> _EXERCISE_
Starting with the first line and ending with the line that holds "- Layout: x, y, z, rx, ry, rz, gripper", repeat the material exactly.
—————
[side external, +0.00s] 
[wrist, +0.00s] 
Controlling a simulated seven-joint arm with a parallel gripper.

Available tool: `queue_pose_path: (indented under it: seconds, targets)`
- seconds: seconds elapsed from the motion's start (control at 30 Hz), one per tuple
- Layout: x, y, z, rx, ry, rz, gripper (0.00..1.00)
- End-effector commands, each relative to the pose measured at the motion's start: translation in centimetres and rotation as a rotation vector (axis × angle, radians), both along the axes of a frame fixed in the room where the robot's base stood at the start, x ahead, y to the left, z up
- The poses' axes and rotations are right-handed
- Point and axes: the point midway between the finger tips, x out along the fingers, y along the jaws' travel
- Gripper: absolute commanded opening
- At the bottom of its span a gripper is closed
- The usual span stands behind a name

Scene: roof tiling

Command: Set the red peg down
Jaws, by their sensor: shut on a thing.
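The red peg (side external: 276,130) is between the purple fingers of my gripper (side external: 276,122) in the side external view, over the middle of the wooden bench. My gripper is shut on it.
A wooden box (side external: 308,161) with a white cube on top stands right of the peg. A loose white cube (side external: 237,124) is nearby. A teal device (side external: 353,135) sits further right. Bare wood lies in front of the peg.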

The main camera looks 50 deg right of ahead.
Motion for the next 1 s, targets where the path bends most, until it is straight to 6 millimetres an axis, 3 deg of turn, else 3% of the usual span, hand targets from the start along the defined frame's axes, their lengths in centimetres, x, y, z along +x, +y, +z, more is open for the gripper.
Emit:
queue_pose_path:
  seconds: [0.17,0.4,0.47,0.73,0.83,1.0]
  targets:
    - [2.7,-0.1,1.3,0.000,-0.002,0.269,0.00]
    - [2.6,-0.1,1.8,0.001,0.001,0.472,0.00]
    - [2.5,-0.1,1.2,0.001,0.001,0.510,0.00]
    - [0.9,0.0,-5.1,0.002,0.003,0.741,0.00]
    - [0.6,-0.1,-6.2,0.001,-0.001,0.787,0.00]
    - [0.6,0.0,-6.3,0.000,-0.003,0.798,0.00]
—————
> _CORRECT ANSWER_
[side external, +0.00s] 
[wrist, +0.00s] 
Controlling a simulated seven-joint arm with a parallel gripper.

Available tool: `queue_pose_path: (indented under it: seconds, targets)`
- seconds: seconds elapsed from the motion's start (control at 30 Hz), one per tuple
- Layout: x, y, z, rx, ry, rz, gripper (0.00..1.00)

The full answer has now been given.